Algún día, cuando salgamos de la crisis, ya con los nervios más templados, habrá que hacer una historia pormenorizada de las explicaciones de la crisis. A primera vista, el repertorio no puede ser más amplio. Como en botica, hay de todo. Desde las que invocan la ausencia de regulación hasta las que apelan a las distorsiones introducidas por los incentivos institucionales, por la regulación. Por ahí en medio transitaron las que culpaban a la ambición de banqueros y especuladores.

Parecía el clavo ardiendo de cierta izquierda que, sin atreverse con el léxico anticapitalista, se conformó con el de los predicadores: la pérdida de los valores, la ambición sin escrúpulos y cosas así. El malo no era el sistema sino la naturaleza humana. El peccatum originale originatum de los escolásticos.

Entre ciertos economistas estas explicaciones son cosa de mucha risa, como, en general, diversas reflexiones que, al buscar soluciones a los males del mundo, acaban reclamando cambios en las mentalidades, los valores o la educación. Sí, piensan, y si mi abuela tuviera ruedas, sería un camión. Pero las cosas son como son y la maquinaria social funciona con el combustible del interés. Ya saben, el panadero de Adam Smith.

Y no les falta razón. Hay una suerte de moralismo abstracto que, ante el menor problema, a la tercera frase ya está invocando el conjuro del "cambio de valores". Es el mismo que acusa a los políticos de electoralismo, de no pensar más que en los votos. Que viene a ser como acusar a los futbolistas de tratar el balón a patadas o a los corredores de querer llegar antes que sus rivales a la meta. (...)

La teoría económica, al menos la que camina por la avenida más transitada, asume que los agentes somos egoístas y la mar de racionales. Tenemos en cuenta todas las opciones disponibles, evaluamos óptimamente las consecuencias que se siguen de cada una de ellas y actuamos en consecuencia sin otro objetivo que el mayor beneficio. La información relevante, contenida en los precios, nos bastaría para decidir. Si actuamos de ese modo, las cosas funcionan. Si nos desviamos, aparecen los problemas. Se nos complica la vida, la de cada uno y la de todos. Las burbujas especulativas, por ejemplo, se dan cuando nos dejamos llevar por la confianza en que las cosas irán a mejor, sin que exista ninguna razón para ello, sin evaluar adecuadamente la información disponible. La explicación de no pocos desórdenes del mundo radicaría en que no somos tan racionales como sostiene la teoría.

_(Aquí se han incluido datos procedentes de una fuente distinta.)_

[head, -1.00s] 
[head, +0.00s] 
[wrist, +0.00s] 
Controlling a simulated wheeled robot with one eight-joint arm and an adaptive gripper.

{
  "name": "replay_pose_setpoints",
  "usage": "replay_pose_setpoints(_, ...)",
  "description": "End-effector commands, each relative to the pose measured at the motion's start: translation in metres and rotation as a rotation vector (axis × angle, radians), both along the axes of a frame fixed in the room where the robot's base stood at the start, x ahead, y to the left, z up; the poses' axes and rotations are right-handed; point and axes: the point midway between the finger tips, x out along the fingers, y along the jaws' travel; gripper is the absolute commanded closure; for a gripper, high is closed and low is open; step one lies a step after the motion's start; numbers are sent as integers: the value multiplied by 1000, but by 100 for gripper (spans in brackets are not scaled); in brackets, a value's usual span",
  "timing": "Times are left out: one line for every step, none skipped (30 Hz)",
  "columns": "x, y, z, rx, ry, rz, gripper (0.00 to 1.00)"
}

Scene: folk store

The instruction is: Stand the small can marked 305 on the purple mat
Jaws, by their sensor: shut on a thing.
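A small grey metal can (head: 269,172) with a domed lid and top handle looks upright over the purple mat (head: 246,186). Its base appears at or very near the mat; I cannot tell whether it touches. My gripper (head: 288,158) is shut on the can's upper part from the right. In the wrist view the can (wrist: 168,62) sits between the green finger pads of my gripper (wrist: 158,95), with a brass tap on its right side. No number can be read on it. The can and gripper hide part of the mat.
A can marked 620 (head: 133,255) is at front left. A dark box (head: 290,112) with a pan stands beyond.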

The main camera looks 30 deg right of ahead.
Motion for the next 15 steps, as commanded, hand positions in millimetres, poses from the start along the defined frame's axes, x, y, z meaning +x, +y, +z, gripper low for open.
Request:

A estas alturas, el lector puede empezar a pensar que quizá no hay tanta diferencia entre culpar a "la falta de valores" y culpar a "la falta de racionalidad" y que, después de todo, quizá las abuelas de los economistas también tienen pinta de camiones. Y sí, hay algo tramposo en ese proceder que apela "al mejor de los mundos". Como si un entrenador justificara la derrota de su equipo porque "sus jugadores no corren como un guepardo".

La trampa no consiste en apelar a una situación hipotética, a cómo hubiesen ido las cosas si se hubiera actuado de otra manera, sino al grado de realismo de esa "otra manera". La explicación de la derrota porque "no jugaron por los extremos" también apela a una situación hipotética y la damos por buena. No está al alcance de los jugadores correr como un guepardo, al menos sin farmacopea, pero sí que está a su alcance jugar por los extremos. (...)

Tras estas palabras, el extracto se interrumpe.